„Abendschau“-Piraten funkten

■ Golfkriegsgegner kaperten Samstag abend die SFB-Fernsehfrequenz/ Das Zubehör für solche Aktionen gibt es bei jedem Elektrohändler

Berlin. Freitag abend, mitten im betulichen ARD-Abendschau-Einerlei, verstummt plötzlich der Kommentar. Während die Kamera die Freßstände der Grünen Woche abschwenkt, schallen den TV-Glotzern zuerst knallharte Punkrhythmen um die Ohren, dann verzerrtes Sirenengeheul.
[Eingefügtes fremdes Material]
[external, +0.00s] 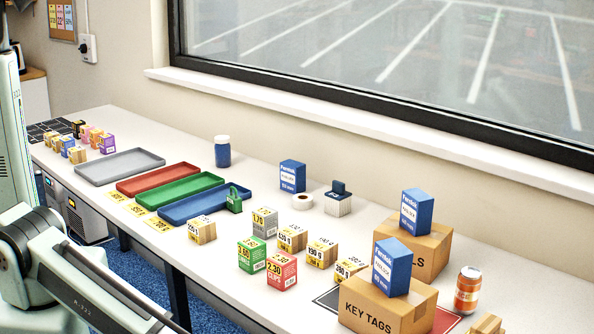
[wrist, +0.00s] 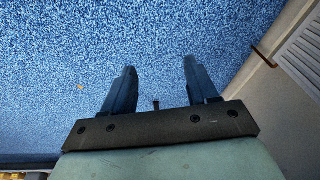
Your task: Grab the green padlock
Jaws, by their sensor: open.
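The green padlock (external: 235,200) stands on the white counter in the external view, touching or very close to the right end of the blue tray (external: 192,212). Its shackle points up. My gripper (wrist: 159,82) shows in the wrist view with its two dark fingers apart and nothing between them. It hangs over blue carpet, away from the counter top. In the external view my arm is at the lower left and the gripper itself is out of frame. The padlock does not show in the wrist view.
Red, green and grey trays lie left of the padlock. A small carton (external: 202,230) stands in front of it. Several cartons (external: 265,222) stand to its right. A blue jar (external: 222,151) and a white tape roll (external: 302,202) stand behind. Larger boxes (external: 385,305) fill the right.

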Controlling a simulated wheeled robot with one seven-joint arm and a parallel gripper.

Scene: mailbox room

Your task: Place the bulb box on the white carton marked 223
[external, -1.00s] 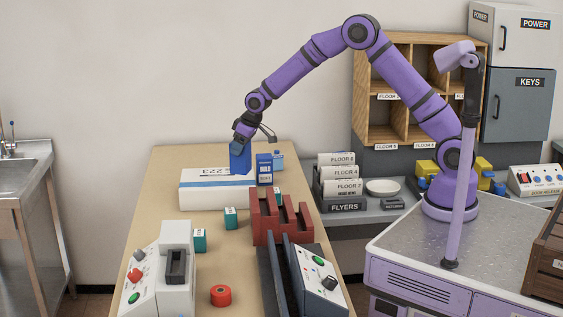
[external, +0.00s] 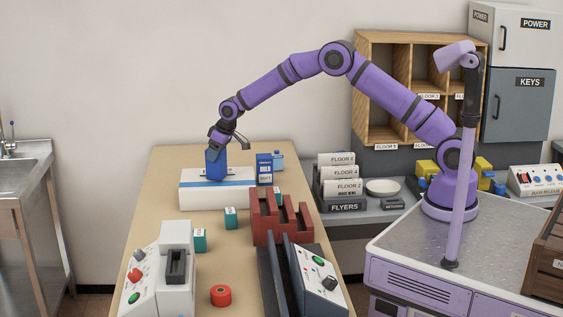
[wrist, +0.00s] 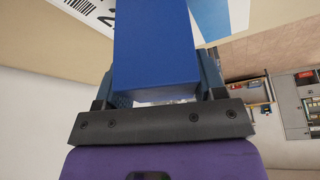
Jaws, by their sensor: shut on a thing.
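My gripper (external: 217,146) is shut on a blue box, the bulb box (external: 216,165), which hangs upright from it. The held box (wrist: 155,50) fills the middle of the wrist view between the two fingers. The white carton (external: 205,195) with a blue stripe lies flat on the tan table. The box is over the carton's top, left of its middle, and hides part of the marking. Its bottom is at or just above the carton's top; I cannot tell whether they touch. Part of the carton's printed label (wrist: 97,10) shows at the upper left of the wrist view.
Small teal boxes (external: 230,218), a dark red stepped holder (external: 280,218) and a red roll (external: 221,295) are nearer. Bare table (external: 165,168) lies left of the carton.
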Eine Frauenstimme verkündet aus dem Nichts: »Die Alliierten behaupten, daß es sich um einen gerechten Krieg handelt... Doch die vielen Bomben, die bereits auf Irak abgeworfen wurden, sprechen eine andere Sprache.« Unterdessen laufen die Berichte stumm weiter. Im Bild ein musizierendes philharmonisches Orchester, dazu der Sound von Ton, Steine, Scherben: »Sag mir eins, haben die da oben Stroh oder Scheiße im Kopf?«

Ein Anruf beim SFB zerstörte schnell die Illusion, es könnte sich bei der Aktion um eine avantgardistische Antikriegsdemonstration der Abendschau-Redaktion gehandelt haben. Freche Frequenzpiraten seien da am Werk, empörte sich der diensthabende technische Ingenieur. Aber die Peilwagen der Post seien schon alarmiert. Betroffen waren offenbar die Bezirke Neukölln und Kreuzberg, wie Anrufe überraschter Zuschauer von dort belegten. Angesichts der Dauer der Frequenzbesetzung — zweimal etwa acht Minuten lang — konnte jedoch selbst der SFB- Mann einen gewissen Respekt nicht verhehlen.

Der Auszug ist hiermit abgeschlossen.